§ **Work to be completed**:
Review the lines that follow and copy each one that contains the word "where".

§ **Given entries**:
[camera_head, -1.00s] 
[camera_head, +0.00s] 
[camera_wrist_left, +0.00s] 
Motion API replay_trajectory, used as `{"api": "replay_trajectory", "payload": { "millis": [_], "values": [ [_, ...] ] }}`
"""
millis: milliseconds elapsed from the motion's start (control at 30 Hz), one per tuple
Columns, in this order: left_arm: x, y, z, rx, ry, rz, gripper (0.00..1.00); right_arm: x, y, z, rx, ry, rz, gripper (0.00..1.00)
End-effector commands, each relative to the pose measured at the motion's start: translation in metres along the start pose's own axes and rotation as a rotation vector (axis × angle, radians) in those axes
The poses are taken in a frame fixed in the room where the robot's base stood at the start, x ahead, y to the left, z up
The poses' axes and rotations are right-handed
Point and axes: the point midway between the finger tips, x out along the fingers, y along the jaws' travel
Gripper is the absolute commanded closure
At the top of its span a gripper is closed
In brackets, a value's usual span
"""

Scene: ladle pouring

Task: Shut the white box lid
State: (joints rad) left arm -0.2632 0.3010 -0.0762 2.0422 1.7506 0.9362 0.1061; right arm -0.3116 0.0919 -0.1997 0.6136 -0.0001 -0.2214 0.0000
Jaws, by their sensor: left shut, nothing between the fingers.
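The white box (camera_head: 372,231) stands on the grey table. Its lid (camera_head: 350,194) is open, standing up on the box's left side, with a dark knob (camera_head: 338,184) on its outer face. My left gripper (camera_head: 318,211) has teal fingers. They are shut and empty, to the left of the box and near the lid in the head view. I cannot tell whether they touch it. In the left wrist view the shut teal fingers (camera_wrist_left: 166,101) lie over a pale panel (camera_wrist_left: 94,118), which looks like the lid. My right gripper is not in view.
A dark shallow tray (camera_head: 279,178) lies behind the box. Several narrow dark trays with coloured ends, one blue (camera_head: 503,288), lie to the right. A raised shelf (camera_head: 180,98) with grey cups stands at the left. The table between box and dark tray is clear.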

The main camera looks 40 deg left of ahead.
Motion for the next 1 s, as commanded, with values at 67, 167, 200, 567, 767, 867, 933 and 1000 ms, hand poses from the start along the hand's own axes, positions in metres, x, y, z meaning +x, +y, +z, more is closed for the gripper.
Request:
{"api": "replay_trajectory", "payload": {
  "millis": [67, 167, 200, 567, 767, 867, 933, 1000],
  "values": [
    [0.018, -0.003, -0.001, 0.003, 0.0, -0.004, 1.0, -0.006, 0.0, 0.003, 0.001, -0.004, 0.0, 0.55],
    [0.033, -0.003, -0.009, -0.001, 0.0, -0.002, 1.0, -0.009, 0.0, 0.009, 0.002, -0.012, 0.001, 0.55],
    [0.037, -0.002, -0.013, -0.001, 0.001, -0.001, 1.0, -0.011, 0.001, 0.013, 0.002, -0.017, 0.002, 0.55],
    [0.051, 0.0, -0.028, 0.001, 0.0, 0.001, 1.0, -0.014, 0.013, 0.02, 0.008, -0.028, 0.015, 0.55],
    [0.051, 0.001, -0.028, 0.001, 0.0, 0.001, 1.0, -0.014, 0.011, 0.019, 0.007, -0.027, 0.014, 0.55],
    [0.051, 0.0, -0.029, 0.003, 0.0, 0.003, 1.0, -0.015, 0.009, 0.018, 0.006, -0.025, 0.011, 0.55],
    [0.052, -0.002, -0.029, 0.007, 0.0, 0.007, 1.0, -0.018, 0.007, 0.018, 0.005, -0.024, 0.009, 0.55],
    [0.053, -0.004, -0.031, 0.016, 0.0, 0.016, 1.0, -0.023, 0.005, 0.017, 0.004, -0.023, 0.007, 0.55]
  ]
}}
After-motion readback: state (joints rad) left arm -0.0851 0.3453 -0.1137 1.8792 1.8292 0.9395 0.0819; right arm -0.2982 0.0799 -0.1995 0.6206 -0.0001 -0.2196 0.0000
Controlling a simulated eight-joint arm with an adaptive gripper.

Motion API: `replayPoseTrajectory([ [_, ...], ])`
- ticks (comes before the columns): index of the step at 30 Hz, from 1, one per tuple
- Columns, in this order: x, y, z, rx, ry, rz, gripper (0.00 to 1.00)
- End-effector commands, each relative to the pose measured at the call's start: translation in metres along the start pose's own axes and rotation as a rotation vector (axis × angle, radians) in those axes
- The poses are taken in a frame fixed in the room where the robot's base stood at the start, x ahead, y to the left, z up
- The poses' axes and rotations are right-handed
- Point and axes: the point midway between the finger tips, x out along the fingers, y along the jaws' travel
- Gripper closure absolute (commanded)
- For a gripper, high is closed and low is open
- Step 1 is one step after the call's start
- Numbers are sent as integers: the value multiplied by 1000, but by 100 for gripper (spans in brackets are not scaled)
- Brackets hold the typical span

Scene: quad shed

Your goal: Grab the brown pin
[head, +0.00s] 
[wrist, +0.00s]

§ **Task result**:
The poses are taken in a frame fixed in the room where the robot's base stood at the start, x ahead, y to the left, z up
- The poses are taken in a frame fixed in the room where the robot's base stood at the start, x ahead, y to the left, z up

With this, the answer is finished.